About Mary Lynn O'Shea
As a child I was always making things. I took every art class I could but I was discouraged from attending college by my family and teachers. (something about gender roles of the time) No one in my family had gone to college and my teachers and test scores said that I was not college material. However, I was very stubborn and had a strong will. After high school I had several office and clerical jobs and it only took a summer for me to announce to my parents that I was going to college. Without the proper grades and preparation I could only attend a junior college while living at home and working weekends to pay my own tuition.
For my junior year I transferred to Southern Illinois University where by sheer chance they had an excellent art department. I majored in art education and it was only in my senior year that I discovered my true passion. I had to take a weaving and textile class as part of my course requirements and fell instantly in love.
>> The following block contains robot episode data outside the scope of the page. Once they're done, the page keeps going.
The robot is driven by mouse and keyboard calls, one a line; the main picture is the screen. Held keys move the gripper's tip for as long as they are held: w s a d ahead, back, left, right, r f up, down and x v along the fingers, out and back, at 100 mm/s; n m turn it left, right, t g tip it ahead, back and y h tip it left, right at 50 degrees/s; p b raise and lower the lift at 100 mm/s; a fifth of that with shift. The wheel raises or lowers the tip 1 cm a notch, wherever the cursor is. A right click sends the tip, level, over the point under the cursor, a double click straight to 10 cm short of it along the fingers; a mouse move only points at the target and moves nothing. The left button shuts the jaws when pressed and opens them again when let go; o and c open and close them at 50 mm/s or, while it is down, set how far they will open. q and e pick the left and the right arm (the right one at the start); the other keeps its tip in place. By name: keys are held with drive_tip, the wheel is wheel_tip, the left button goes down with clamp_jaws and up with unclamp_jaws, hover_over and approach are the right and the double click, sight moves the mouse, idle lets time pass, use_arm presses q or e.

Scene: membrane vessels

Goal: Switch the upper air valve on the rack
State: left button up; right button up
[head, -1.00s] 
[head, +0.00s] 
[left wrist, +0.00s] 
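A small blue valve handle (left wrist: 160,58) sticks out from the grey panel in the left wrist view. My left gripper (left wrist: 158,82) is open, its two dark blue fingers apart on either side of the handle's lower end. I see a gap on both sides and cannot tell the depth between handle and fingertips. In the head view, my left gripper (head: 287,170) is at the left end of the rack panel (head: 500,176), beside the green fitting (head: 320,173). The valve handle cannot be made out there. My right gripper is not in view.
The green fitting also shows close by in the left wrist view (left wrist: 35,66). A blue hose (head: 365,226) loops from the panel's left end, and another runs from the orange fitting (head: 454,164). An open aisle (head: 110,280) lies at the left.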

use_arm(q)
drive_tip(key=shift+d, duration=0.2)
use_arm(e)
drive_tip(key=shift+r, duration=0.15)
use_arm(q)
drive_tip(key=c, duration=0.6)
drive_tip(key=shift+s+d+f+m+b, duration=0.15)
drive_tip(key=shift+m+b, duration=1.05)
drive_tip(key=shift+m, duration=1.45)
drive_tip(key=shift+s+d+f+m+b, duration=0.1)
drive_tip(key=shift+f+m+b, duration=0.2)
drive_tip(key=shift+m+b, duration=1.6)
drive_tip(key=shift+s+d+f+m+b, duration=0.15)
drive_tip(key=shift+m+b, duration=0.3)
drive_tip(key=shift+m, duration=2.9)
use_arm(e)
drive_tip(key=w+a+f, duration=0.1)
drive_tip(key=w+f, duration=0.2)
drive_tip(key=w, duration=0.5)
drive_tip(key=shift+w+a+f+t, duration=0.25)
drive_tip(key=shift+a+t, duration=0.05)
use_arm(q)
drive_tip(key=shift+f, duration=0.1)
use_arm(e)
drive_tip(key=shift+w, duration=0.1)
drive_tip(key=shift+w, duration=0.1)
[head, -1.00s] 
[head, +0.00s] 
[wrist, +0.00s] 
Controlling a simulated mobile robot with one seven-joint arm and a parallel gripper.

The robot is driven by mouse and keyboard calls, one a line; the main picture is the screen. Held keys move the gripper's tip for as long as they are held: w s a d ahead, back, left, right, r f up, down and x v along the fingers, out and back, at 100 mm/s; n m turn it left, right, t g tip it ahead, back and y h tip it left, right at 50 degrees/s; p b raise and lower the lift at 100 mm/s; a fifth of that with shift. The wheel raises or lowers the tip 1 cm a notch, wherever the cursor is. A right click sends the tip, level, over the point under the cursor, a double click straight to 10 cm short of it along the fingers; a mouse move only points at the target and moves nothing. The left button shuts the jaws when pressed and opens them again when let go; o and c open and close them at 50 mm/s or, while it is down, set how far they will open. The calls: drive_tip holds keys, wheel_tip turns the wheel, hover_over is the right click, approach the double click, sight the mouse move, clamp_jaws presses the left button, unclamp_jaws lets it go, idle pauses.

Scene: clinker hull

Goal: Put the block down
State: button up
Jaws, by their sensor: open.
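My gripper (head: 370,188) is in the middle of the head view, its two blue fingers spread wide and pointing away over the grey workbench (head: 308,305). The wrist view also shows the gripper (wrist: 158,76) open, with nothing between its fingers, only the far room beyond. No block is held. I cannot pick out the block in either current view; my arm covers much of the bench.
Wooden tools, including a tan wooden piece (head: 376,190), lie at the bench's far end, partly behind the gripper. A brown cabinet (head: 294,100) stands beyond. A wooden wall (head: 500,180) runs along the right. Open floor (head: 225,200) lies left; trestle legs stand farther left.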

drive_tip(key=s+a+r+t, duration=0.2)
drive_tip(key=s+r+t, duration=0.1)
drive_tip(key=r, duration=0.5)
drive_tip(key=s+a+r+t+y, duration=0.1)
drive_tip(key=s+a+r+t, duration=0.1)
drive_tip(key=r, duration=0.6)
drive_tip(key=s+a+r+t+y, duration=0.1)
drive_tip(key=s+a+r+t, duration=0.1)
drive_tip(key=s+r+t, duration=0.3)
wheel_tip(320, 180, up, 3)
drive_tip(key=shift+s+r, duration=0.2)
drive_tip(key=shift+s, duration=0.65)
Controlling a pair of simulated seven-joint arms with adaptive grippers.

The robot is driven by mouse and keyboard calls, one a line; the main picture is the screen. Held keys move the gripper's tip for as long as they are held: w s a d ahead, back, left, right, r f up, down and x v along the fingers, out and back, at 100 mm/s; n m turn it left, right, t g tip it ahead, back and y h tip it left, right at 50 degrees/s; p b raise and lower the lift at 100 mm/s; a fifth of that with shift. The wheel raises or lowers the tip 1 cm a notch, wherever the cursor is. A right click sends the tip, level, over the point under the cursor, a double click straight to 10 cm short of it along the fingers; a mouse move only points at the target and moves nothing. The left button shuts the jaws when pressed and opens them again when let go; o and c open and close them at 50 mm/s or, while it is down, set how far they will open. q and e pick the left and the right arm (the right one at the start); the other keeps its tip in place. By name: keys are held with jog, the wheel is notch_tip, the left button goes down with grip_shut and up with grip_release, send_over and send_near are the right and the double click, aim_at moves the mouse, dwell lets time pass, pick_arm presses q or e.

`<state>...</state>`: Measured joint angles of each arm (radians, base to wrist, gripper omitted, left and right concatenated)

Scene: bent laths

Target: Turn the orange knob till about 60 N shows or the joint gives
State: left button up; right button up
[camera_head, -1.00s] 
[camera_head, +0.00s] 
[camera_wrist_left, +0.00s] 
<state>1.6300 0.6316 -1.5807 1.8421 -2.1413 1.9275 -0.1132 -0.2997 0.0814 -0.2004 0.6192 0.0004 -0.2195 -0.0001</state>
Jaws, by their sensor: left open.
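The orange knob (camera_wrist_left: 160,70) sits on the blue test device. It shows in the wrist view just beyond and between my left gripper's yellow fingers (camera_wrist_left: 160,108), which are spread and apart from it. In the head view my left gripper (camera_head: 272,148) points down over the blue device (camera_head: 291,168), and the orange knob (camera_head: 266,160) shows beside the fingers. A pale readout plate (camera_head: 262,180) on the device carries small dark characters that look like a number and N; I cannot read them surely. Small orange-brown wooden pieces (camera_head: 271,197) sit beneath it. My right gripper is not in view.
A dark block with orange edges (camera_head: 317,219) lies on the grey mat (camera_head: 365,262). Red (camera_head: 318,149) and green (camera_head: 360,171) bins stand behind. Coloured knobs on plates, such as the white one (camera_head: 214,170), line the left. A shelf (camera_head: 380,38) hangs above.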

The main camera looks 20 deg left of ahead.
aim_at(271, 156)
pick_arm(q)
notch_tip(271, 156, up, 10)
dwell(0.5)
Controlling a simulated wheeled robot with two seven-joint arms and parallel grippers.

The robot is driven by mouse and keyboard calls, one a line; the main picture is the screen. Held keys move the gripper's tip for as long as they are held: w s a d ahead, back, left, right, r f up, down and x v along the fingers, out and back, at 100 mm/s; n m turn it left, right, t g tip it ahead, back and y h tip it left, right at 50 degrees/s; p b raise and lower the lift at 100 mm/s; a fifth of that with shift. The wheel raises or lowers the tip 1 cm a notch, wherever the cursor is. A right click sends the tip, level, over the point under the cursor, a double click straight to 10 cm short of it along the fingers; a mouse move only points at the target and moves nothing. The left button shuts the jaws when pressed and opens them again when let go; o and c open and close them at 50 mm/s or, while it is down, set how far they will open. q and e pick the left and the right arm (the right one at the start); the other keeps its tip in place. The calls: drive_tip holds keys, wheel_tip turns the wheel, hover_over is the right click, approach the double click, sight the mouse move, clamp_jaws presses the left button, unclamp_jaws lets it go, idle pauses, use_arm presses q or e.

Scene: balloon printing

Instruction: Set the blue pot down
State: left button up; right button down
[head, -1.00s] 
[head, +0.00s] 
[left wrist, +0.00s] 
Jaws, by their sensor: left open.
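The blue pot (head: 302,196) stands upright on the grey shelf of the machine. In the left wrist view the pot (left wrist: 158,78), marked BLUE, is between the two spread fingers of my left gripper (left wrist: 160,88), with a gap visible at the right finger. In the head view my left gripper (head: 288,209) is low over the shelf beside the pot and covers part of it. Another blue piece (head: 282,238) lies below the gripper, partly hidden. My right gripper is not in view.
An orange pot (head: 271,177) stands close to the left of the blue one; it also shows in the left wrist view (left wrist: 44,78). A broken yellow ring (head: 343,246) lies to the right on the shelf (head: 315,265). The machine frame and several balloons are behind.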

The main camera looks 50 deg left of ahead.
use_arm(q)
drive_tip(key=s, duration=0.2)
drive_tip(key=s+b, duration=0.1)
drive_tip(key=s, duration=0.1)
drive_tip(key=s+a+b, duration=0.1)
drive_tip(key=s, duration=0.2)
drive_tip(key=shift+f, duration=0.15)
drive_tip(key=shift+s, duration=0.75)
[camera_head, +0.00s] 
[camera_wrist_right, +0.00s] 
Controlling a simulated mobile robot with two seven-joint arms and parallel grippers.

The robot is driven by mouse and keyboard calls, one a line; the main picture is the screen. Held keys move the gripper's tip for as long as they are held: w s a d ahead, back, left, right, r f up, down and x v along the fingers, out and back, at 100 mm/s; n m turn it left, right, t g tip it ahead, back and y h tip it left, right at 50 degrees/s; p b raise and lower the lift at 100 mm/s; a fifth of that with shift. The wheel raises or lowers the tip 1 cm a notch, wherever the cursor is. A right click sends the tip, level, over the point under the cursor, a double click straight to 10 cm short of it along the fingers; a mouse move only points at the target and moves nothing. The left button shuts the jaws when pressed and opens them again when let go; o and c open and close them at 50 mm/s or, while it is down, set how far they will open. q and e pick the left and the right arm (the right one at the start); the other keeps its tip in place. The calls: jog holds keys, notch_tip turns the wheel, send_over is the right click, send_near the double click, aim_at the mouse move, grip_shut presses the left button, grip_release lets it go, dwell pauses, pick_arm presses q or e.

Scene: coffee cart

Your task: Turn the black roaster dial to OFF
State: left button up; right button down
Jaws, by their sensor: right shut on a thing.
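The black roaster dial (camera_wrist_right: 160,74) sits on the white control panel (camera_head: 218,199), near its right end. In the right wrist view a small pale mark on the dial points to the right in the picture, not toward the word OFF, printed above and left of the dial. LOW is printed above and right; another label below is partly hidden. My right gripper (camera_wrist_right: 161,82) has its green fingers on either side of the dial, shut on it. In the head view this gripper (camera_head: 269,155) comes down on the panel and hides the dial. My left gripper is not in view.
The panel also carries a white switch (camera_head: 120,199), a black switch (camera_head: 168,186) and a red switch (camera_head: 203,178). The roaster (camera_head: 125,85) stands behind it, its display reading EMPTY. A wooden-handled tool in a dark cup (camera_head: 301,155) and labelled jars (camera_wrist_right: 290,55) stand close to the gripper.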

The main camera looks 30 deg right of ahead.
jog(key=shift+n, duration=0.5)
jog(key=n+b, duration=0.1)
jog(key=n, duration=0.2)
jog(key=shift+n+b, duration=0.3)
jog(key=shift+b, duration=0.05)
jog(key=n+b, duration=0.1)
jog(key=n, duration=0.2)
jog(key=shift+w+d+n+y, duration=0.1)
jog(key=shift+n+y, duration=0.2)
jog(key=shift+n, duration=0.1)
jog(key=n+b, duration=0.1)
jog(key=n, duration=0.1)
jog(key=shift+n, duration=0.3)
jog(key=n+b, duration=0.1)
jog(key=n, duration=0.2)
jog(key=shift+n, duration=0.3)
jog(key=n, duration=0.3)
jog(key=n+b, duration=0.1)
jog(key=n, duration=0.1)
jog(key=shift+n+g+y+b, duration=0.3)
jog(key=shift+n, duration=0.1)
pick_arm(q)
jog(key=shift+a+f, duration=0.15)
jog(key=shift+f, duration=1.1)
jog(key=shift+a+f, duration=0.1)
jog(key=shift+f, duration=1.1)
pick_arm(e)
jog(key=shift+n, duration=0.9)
I loved everything about the medium, the tactility, the physicality of the process and most of all the sheer volume of color choices and combinations.
I decided that I wanted to go to graduate school for weaving and was offered an assistantship, my tuition being paid for assisting in the studio. For the next year and a half I lived in the studio and immersed myself in my medium. Upon graduating, I was offered a one-year teaching job in the art education department. The following year I moved to the east coast and taught basic art at the University of Delaware while continuing to look for a job teaching weaving. During a trip to New York I walked into the office of the American Craft Museum and left my slides with a resume. A few months later, I received a call from Goddard College looking for a new professor to head their growing weaving program. I took the position and moved to Vermont where I have been ever since. I ran the program for three years before moving to Middlebury, where I would eventually set up my own studio and business.
Not many people know that I began my career as a tapestry artist. I have always had an appreciation for nature and a love of flowers and gardening. This passion drove me to weave large-scale floral tapestries. Although I was very dedicated to my work in tapestry and showed in galleries throughout the Unites States, it was very hard to make a living once I left my teaching position. It was at this point that I took my first step into the fashion industry with my line of triangular shawls.
With the shawls I participated in some of the first craft shows in The United States. Throughout my early career I witnessed and participated in a grand resurgence of craft in America. I was amazingly fortunate to be a part of this period of American craft. From weaving shawls, I progressed to a line of hand woven jackets using primarily chenille yarns. As chenille began to rise in popularity within the commercial fabric industry, I began to incorporate select upholstery fabrics into my line of clothing. Soon after, I decided to approach a small family owned textile mill in Pennsylvania to help me create my own line of unique jacquard fabrics. I combed through the archives and was able to revitalize many turn of the century patterns with my knowledge of weaving and distinctive color sense. The result was the upholstery fabrics you see on this website which are the culmination of forty years of working in weaving and color theory.
My career and my success have been founded on experimentation, risk and change. I keep subtly changing my work so that my customers will always find something new.